- WHAT IS EXPECTED -
Omit the pictures from the entries below and retype everything else exactly.

# Start of STORED DATA

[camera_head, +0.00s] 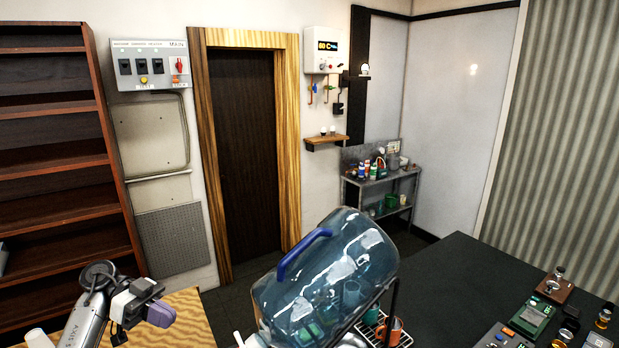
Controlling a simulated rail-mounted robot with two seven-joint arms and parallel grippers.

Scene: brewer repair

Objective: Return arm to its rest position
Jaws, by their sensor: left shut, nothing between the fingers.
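My left gripper (157,312) is at the lower left, above the light wooden surface. Its fingers are shut with nothing between them, and it touches no object that I can see. My grey left arm comes up behind it from the bottom edge. My right gripper is not in view.
A big blue water bottle (330,277) lies tilted in a dark frame at bottom centre, right of my left gripper. An orange mug (391,331) stands beside it. The black counter (445,275) holds small devices at right. A brown shelf (62,165) stands at left.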

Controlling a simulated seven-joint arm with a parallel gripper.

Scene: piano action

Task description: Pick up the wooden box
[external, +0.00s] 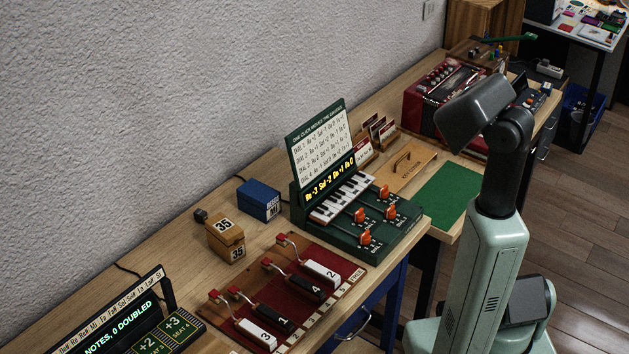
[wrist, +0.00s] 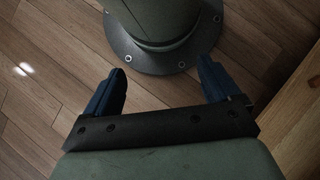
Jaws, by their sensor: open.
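A small tan wooden box (external: 226,239) marked "35" stands on the wooden table in the external view, left of the green piano device and behind the red board. A wooden piece with a handle (external: 408,167) lies farther right on the table. I cannot tell for certain which of them the task means. My gripper (wrist: 162,68) shows in the wrist view with its two dark blue fingers wide apart and nothing between them. It hangs over the floor near my own base, away from both wooden pieces. My fingers cannot be made out in the external view.
A blue box (external: 259,200) stands close beside the "35" box. The green piano device (external: 356,222) and the red board with numbered keys (external: 290,292) fill the table's front. A red accordion (external: 440,95) and a green mat (external: 447,195) lie farther right.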

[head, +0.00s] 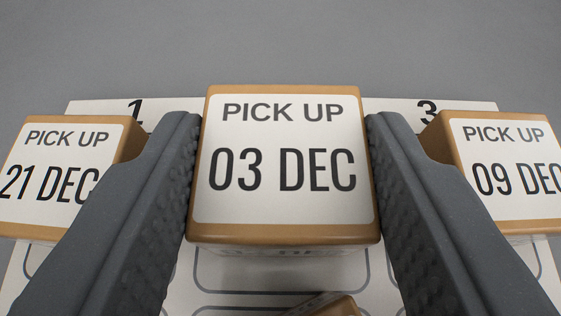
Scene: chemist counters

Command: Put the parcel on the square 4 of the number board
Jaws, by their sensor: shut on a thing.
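My gripper (283,135) is shut on a brown parcel (283,205) with a white label reading "PICK UP 03 DEC". One dark ribbed finger presses on each side of it. The parcel is in the middle of the head view, in front of the number board (463,104). The board is white with grey square outlines. Its numbers 1 and 3 show at its far edge, left and right of the parcel. The number 4 is not visible. The parcel and fingers hide much of the board, and I cannot tell the parcel's height above it.
A parcel labelled "21 DEC" (60,150) is at the left, and one labelled "09 DEC" (508,150) at the right, both partly behind my fingers. Part of another brown thing (335,306) shows at the bottom edge. The grey surface (280,45) beyond the board is clear.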

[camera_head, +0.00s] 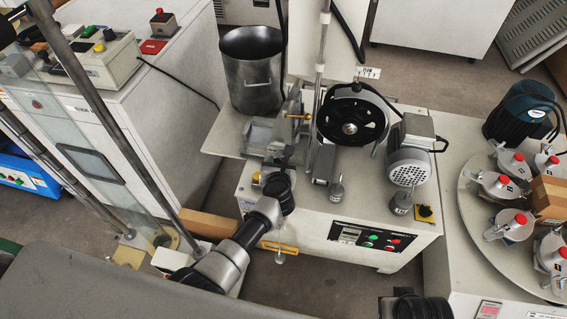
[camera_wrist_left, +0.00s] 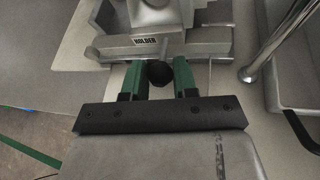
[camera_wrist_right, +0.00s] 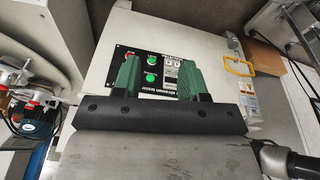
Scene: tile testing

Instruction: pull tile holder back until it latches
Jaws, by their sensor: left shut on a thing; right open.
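The tile holder (camera_head: 258,134) is a grey metal slide on the left of the white machine's top, beside the black wheel (camera_head: 350,118). In the left wrist view its body (camera_wrist_left: 200,42) carries a "HOLDER" label, and a round black knob (camera_wrist_left: 159,73) sticks out toward me. My left gripper (camera_head: 285,158) is at the holder's near side. Its green fingers (camera_wrist_left: 158,80) are shut on the knob. My right gripper (camera_wrist_right: 158,80) is open and empty, facing the machine's front panel (camera_wrist_right: 150,75). Whether the holder is latched cannot be seen.
A steel pot (camera_head: 252,68) stands behind the holder. A grey motor (camera_head: 409,155) is right of the wheel. A yellow handle (camera_wrist_right: 238,60) is on the machine's front. A round table (camera_head: 480,205) with several red-topped jars is at the right. A glass-fronted machine (camera_head: 90,130) stands at the left.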

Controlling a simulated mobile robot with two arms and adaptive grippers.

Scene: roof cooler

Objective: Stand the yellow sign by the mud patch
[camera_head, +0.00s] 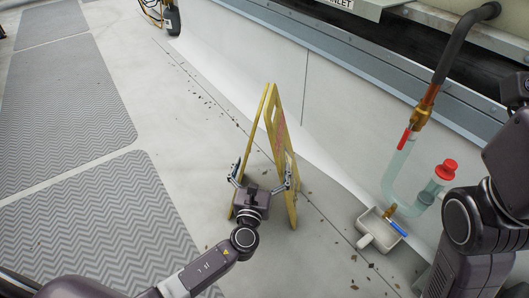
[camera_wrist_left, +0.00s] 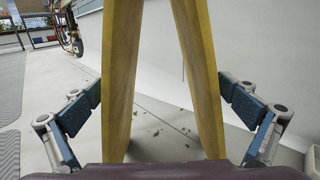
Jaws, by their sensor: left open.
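The yellow sign (camera_head: 283,150) stands upright on the pale floor with its two panels spread like an A. My left gripper (camera_head: 263,176) is at its near open side, low down, with one finger outside each panel. In the left wrist view the sign's two panel edges (camera_wrist_left: 120,75) rise between the open fingers of my left gripper (camera_wrist_left: 163,103). Gaps show between the fingers and the panels there. I cannot make out a distinct mud patch; dark specks (camera_head: 205,97) and brown bits lie on the floor. My right arm shows at the right edge, its gripper out of view.
A white dustpan-like scoop (camera_head: 381,230) lies right of the sign. A clear U-shaped tube (camera_head: 398,175) with a red cap hangs by the white wall (camera_head: 340,95). Grey ribbed mats (camera_head: 95,220) cover the left. A wheeled thing (camera_head: 171,18) stands far off. Floor beyond the sign is mostly clear.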

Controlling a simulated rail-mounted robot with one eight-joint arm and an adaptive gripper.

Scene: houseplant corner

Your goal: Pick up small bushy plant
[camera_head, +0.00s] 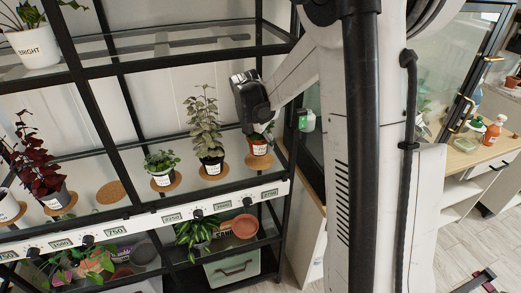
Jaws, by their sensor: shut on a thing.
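My gripper (262,128) is at the right end of the middle shelf, at the top of a small terracotta pot (259,147) with a white label. It is shut on this potted plant; the fingers and most of its leaves are hidden behind my wrist. A little green shows beside the wrist. The pot is at its round cork mat, and I cannot tell whether it touches it.
A tall pale-leaved plant (206,128) in a dark pot stands just left of my gripper. A dark red plant (38,163) is at the far left. One cork mat (110,192) is empty. The black rack post and upper glass shelf (180,40) are close to my arm.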

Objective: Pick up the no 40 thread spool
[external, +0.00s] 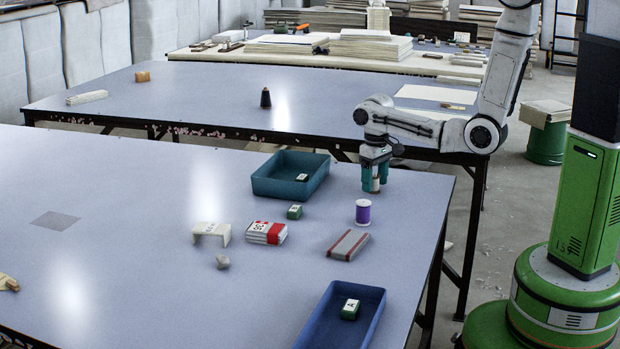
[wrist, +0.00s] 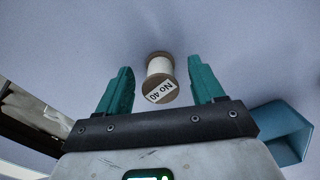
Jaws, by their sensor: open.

# End of STORED DATA

- THE RESPONSE -
[camera_head, +0.00s] 
Controlling a simulated rail-mounted robot with two seven-joint arms and parallel grippers.

Scene: brewer repair

Objective: Return arm to its rest position
Jaws, by their sensor: left shut, nothing between the fingers.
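My left gripper (157,312) is at the lower left, above the light wooden surface. Its fingers are shut with nothing between them, and it touches no object that I can see. My grey left arm comes up behind it from the bottom edge. My right gripper is not in view.
A big blue water bottle (330,277) lies tilted in a dark frame at bottom centre, right of my left gripper. An orange mug (391,331) stands beside it. The black counter (445,275) holds small devices at right. A brown shelf (62,165) stands at left.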

Controlling a simulated seven-joint arm with a parallel gripper.

Scene: piano action

Task description: Pick up the wooden box
[external, +0.00s] 
[wrist, +0.00s] 
Jaws, by their sensor: open.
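A small tan wooden box (external: 226,239) marked "35" stands on the wooden table in the external view, left of the green piano device and behind the red board. A wooden piece with a handle (external: 408,167) lies farther right on the table. I cannot tell for certain which of them the task means. My gripper (wrist: 162,68) shows in the wrist view with its two dark blue fingers wide apart and nothing between them. It hangs over the floor near my own base, away from both wooden pieces. My fingers cannot be made out in the external view.
A blue box (external: 259,200) stands close beside the "35" box. The green piano device (external: 356,222) and the red board with numbered keys (external: 290,292) fill the table's front. A red accordion (external: 440,95) and a green mat (external: 447,195) lie farther right.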

[head, +0.00s] 
Scene: chemist counters

Command: Put the parcel on the square 4 of the number board
Jaws, by their sensor: shut on a thing.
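My gripper (283,135) is shut on a brown parcel (283,205) with a white label reading "PICK UP 03 DEC". One dark ribbed finger presses on each side of it. The parcel is in the middle of the head view, in front of the number board (463,104). The board is white with grey square outlines. Its numbers 1 and 3 show at its far edge, left and right of the parcel. The number 4 is not visible. The parcel and fingers hide much of the board, and I cannot tell the parcel's height above it.
A parcel labelled "21 DEC" (60,150) is at the left, and one labelled "09 DEC" (508,150) at the right, both partly behind my fingers. Part of another brown thing (335,306) shows at the bottom edge. The grey surface (280,45) beyond the board is clear.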

[camera_head, +0.00s] 
[camera_wrist_left, +0.00s] 
[camera_wrist_right, +0.00s] 
Scene: tile testing

Instruction: pull tile holder back until it latches
Jaws, by their sensor: left shut on a thing; right open.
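The tile holder (camera_head: 258,134) is a grey metal slide on the left of the white machine's top, beside the black wheel (camera_head: 350,118). In the left wrist view its body (camera_wrist_left: 200,42) carries a "HOLDER" label, and a round black knob (camera_wrist_left: 159,73) sticks out toward me. My left gripper (camera_head: 285,158) is at the holder's near side. Its green fingers (camera_wrist_left: 158,80) are shut on the knob. My right gripper (camera_wrist_right: 158,80) is open and empty, facing the machine's front panel (camera_wrist_right: 150,75). Whether the holder is latched cannot be seen.
A steel pot (camera_head: 252,68) stands behind the holder. A grey motor (camera_head: 409,155) is right of the wheel. A yellow handle (camera_wrist_right: 238,60) is on the machine's front. A round table (camera_head: 480,205) with several red-topped jars is at the right. A glass-fronted machine (camera_head: 90,130) stands at the left.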

Controlling a simulated mobile robot with two arms and adaptive grippers.

Scene: roof cooler

Objective: Stand the yellow sign by the mud patch
[camera_head, +0.00s] 
[camera_wrist_left, +0.00s] 
Jaws, by their sensor: left open.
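The yellow sign (camera_head: 283,150) stands upright on the pale floor with its two panels spread like an A. My left gripper (camera_head: 263,176) is at its near open side, low down, with one finger outside each panel. In the left wrist view the sign's two panel edges (camera_wrist_left: 120,75) rise between the open fingers of my left gripper (camera_wrist_left: 163,103). Gaps show between the fingers and the panels there. I cannot make out a distinct mud patch; dark specks (camera_head: 205,97) and brown bits lie on the floor. My right arm shows at the right edge, its gripper out of view.
A white dustpan-like scoop (camera_head: 381,230) lies right of the sign. A clear U-shaped tube (camera_head: 398,175) with a red cap hangs by the white wall (camera_head: 340,95). Grey ribbed mats (camera_head: 95,220) cover the left. A wheeled thing (camera_head: 171,18) stands far off. Floor beyond the sign is mostly clear.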

Controlling a simulated rail-mounted robot with one eight-joint arm and an adaptive gripper.

Scene: houseplant corner

Your goal: Pick up small bushy plant
[camera_head, +0.00s] 
Jaws, by their sensor: shut on a thing.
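My gripper (262,128) is at the right end of the middle shelf, at the top of a small terracotta pot (259,147) with a white label. It is shut on this potted plant; the fingers and most of its leaves are hidden behind my wrist. A little green shows beside the wrist. The pot is at its round cork mat, and I cannot tell whether it touches it.
A tall pale-leaved plant (206,128) in a dark pot stands just left of my gripper. A dark red plant (38,163) is at the far left. One cork mat (110,192) is empty. The black rack post and upper glass shelf (180,40) are close to my arm.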

Objective: Pick up the no 40 thread spool
[external, +0.00s] 
[wrist, +0.00s] 
Jaws, by their sensor: open.

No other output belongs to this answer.